# WHAT YOU SHOULD DO
Write again exactly the lines in the listing below, starting at the line with "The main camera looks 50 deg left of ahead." and ending at the line with "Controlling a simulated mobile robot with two", both included. Pictures are not copied.

# RECORDS PROVIDED
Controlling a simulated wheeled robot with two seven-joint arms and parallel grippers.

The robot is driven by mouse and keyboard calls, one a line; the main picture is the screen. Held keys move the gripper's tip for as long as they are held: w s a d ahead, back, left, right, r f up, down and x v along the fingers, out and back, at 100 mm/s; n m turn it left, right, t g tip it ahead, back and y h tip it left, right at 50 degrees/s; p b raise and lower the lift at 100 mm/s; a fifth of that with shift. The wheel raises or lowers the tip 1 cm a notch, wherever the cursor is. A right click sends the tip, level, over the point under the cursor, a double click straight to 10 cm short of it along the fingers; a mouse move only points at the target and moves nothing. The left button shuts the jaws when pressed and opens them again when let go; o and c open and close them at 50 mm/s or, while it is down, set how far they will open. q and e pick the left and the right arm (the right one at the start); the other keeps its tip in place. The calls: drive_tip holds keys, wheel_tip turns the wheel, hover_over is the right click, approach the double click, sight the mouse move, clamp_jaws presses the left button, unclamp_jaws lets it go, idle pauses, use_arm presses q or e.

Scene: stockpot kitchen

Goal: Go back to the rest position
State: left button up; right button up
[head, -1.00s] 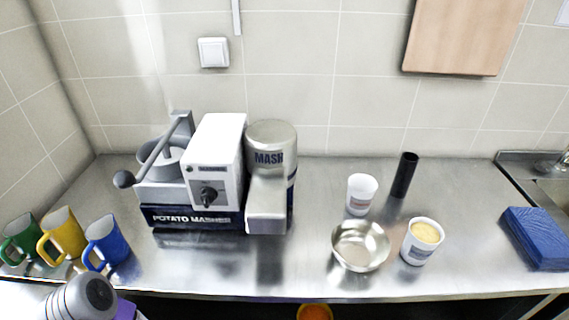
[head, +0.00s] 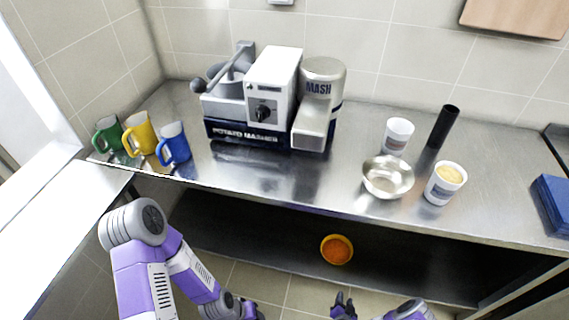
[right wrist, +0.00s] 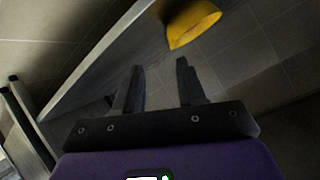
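My right gripper (head: 343,297) is low at the bottom of the head view, in front of the lower shelf and below the counter's front edge. In the right wrist view its two dark fingers (right wrist: 158,78) stand apart with nothing between them. My left arm comes in at the lower left, bent and low in front of the counter.
A yellow bowl with orange contents (head: 336,250) is on the lower shelf (head: 250,232); it also shows in the right wrist view (right wrist: 193,24). The steel counter (head: 250,176) bears a potato masher (head: 272,85), mugs (head: 174,146), cups (head: 445,186) and a metal bowl (head: 388,180).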

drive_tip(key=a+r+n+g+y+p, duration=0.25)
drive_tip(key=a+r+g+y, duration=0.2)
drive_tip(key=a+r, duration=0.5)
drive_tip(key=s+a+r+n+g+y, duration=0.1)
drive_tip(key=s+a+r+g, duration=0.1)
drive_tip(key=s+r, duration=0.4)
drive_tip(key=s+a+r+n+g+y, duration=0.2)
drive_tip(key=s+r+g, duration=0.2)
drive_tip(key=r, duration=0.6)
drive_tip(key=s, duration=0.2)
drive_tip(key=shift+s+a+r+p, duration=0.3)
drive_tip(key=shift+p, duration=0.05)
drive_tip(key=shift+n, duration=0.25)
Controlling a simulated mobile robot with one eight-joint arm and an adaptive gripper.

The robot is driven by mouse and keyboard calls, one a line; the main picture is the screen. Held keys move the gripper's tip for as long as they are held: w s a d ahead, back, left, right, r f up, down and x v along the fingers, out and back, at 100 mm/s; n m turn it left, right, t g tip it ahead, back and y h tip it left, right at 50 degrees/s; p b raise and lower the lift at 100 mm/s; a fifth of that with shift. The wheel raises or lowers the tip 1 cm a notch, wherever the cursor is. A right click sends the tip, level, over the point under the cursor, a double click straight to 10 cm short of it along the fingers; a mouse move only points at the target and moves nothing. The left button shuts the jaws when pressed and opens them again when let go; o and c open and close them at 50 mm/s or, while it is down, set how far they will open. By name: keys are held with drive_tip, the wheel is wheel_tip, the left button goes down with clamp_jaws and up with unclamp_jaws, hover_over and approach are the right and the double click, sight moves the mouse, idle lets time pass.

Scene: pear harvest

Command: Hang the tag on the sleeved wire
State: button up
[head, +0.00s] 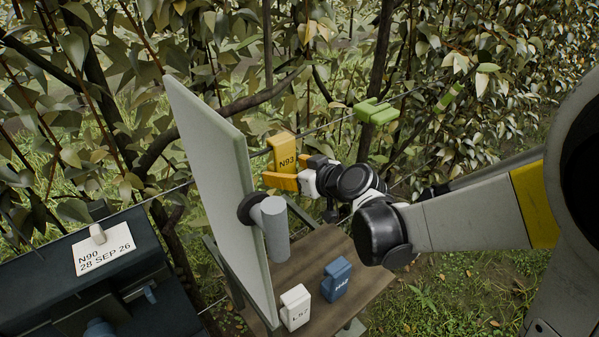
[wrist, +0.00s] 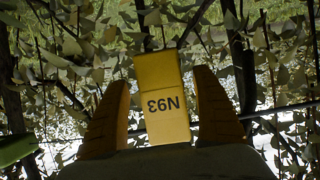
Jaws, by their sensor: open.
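The yellow tag (head: 283,154), marked N93, stands upright at the wire (head: 335,122) in the head view. The wire's line meets the tag's upper part, but I cannot tell whether it is hooked over it. My gripper (head: 282,180) is at the tag's lower end. In the wrist view the tag (wrist: 163,98) appears upside down between the two yellow fingers of my gripper (wrist: 163,100). The fingers are open, with a narrow gap showing on each side of the tag. A green piece (head: 375,111) sits on the wire to the right.
A pale upright panel (head: 215,180) with a grey cylinder (head: 275,228) stands close left of my gripper. A white tag (head: 295,307) and a blue tag (head: 336,279) stand on the wooden table (head: 325,245) below. A dark box with a dated card (head: 104,248) is at left. Branches crowd behind.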

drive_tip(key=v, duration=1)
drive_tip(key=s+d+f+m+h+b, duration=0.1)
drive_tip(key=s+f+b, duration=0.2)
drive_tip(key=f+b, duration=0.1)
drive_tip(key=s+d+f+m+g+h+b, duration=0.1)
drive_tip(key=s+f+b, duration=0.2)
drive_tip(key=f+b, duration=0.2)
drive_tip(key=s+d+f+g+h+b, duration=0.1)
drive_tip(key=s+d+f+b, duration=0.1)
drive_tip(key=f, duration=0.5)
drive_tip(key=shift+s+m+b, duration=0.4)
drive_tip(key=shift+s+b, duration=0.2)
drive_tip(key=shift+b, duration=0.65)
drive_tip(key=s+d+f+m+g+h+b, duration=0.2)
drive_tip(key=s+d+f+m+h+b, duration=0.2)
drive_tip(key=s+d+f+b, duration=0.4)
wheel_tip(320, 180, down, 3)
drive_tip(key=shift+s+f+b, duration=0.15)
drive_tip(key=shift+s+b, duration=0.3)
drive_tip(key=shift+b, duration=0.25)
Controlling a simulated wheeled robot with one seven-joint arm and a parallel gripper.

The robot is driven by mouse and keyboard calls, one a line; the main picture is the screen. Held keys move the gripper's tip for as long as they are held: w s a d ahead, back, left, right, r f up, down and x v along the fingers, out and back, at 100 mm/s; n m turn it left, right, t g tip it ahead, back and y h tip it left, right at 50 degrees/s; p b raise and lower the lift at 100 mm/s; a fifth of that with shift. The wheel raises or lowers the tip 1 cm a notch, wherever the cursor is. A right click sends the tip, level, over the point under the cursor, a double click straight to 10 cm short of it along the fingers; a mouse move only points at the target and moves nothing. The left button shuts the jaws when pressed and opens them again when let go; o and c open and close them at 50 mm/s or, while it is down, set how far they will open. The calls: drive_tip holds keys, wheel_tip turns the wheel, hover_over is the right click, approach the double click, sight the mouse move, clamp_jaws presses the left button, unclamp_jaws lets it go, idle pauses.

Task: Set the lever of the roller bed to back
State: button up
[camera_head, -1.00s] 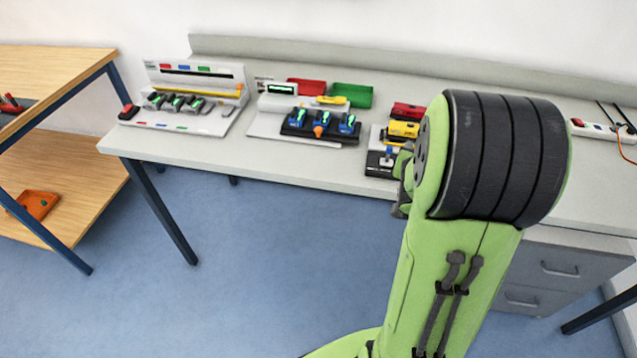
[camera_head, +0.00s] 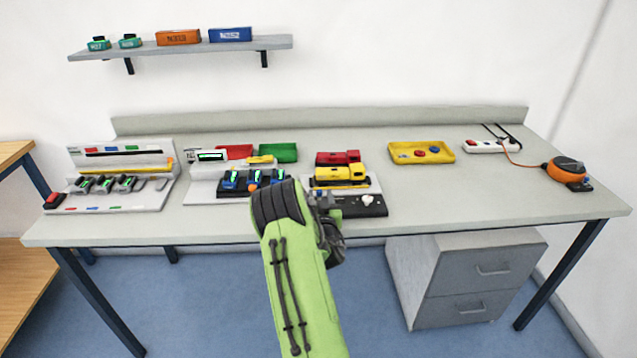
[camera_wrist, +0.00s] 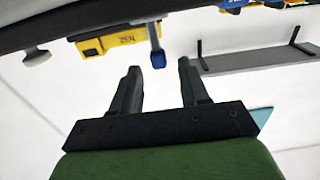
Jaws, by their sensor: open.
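The unit with a black front panel (camera_head: 352,207), which looks like the roller bed, sits at the bench's front edge with toy trucks behind the panel. A pale knob (camera_head: 367,198) is on the panel. A lever with a blue grip (camera_wrist: 158,59) shows in the wrist view, just beyond my fingertips and roughly between them in the picture. Contact is not visible. In the head view my arm and wrist cover most of the lever, so its setting is unclear. My gripper (camera_wrist: 159,77) is open, with nothing between its fingers.
A yellow truck (camera_head: 340,174) and a red truck (camera_head: 338,158) stand just behind the panel. Left of it is a unit with several blue pieces (camera_head: 230,180). A yellow tray (camera_head: 400,146) lies further right. The bench between tray and front edge is clear.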

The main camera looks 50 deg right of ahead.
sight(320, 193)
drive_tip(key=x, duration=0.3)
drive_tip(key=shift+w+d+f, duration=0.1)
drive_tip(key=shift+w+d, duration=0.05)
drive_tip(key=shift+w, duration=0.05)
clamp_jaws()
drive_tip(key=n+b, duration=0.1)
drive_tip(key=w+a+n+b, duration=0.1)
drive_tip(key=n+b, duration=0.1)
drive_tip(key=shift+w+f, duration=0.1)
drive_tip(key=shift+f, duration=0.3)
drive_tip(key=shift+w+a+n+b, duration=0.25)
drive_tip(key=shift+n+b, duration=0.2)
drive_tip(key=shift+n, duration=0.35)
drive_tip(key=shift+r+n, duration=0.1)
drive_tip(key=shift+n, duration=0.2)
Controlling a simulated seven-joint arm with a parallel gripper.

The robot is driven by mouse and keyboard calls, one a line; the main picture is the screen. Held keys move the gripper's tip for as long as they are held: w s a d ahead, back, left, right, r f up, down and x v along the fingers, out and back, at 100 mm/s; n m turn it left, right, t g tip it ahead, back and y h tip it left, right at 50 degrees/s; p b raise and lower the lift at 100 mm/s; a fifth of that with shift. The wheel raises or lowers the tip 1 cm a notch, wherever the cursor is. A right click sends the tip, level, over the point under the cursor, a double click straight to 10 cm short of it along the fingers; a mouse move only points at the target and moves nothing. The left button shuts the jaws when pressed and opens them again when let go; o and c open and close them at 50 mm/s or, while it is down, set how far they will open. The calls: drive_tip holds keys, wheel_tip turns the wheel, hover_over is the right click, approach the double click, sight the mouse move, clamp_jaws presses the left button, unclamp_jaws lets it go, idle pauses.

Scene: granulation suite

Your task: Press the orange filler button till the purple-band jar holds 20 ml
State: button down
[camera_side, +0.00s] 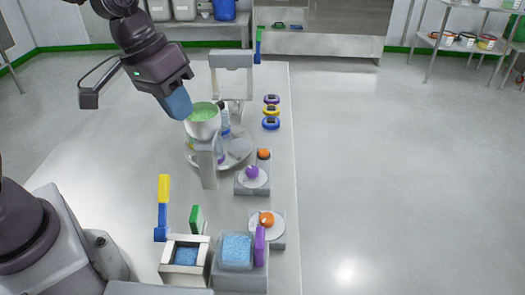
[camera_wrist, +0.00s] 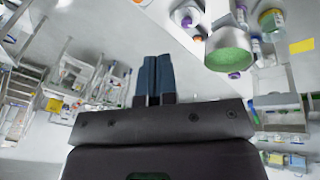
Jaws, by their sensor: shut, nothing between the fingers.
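My gripper (camera_side: 178,103) has blue fingers, shut and empty, in the air beside the upper left of a pale hopper (camera_side: 203,122) holding green material. The shut fingers also show in the wrist view (camera_wrist: 155,80), with the hopper (camera_wrist: 230,40) to their right. A small orange button (camera_side: 263,153) sits on a grey block right of the round turntable (camera_side: 240,158), apart from my gripper. Clear jars stand on the turntable, partly hidden by the hopper and its post. A purple patch (camera_side: 221,160) shows there, perhaps the purple-band jar; its fill level cannot be read.
Purple (camera_side: 252,172) and orange (camera_side: 266,219) round pieces rest on pale dishes nearer the front. Purple, yellow and blue items (camera_side: 271,111) line the table's right side. Two containers of blue material (camera_side: 237,249) stand in front. The table's left part is clear.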

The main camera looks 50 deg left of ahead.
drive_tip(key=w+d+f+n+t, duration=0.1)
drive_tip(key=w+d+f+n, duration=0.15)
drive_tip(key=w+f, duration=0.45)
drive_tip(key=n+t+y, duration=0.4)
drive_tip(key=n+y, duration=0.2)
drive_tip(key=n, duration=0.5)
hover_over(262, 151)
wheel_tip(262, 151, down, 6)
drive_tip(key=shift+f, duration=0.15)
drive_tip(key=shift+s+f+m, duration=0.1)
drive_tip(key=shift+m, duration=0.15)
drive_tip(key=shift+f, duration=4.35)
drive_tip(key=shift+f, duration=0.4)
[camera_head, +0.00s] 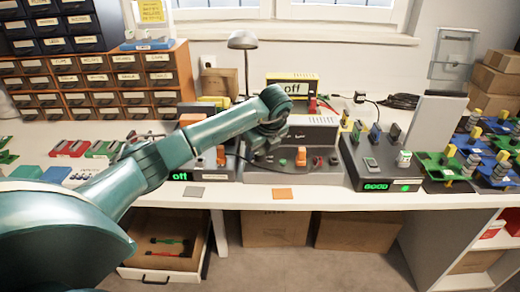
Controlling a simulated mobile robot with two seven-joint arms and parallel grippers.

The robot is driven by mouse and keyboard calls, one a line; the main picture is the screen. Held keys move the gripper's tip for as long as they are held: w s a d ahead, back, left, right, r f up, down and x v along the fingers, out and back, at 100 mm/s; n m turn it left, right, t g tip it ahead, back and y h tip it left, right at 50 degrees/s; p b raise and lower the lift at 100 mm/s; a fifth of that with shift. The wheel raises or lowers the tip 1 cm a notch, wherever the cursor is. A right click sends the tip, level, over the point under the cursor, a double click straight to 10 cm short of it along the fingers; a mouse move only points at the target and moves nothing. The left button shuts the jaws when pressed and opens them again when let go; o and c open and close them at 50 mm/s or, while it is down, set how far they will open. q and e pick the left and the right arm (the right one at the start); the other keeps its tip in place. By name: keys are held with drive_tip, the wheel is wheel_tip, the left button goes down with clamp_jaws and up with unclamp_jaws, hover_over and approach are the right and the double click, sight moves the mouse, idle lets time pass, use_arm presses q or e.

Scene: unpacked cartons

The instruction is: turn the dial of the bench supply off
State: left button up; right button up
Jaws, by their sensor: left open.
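A yellow-and-black unit (292,79) at the back of the bench has a lit display reading "off"; it looks like the bench supply. I cannot make out its dial, and my left arm covers part of its front. My left gripper (256,155) points down over the left part of a grey unit (318,174) in front of it. The gripper is open and small in view; I cannot tell whether it touches anything. My right gripper is not in view.
A dark unit reading "off" (180,176) stands left of the grey one. A black unit reading "GOOD" (375,187) stands at right, beside green and blue boards. Drawer cabinets (95,82) fill the back left. An open drawer (150,275) juts out below the bench.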

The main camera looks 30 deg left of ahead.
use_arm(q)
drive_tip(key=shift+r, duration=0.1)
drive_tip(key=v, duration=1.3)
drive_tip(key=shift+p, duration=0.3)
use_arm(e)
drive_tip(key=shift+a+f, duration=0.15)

# EXPECTED ANSWER
The main camera looks 50 deg left of ahead.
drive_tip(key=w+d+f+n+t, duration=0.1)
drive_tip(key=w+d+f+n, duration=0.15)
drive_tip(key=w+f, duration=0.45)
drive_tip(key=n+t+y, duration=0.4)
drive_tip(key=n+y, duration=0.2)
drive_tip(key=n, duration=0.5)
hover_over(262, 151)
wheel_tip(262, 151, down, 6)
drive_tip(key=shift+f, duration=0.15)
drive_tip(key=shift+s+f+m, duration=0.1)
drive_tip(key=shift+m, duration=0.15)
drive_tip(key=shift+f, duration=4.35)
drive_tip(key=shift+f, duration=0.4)
[camera_head, +0.00s] 
Controlling a simulated mobile robot with two seven-joint arms and parallel grippers.

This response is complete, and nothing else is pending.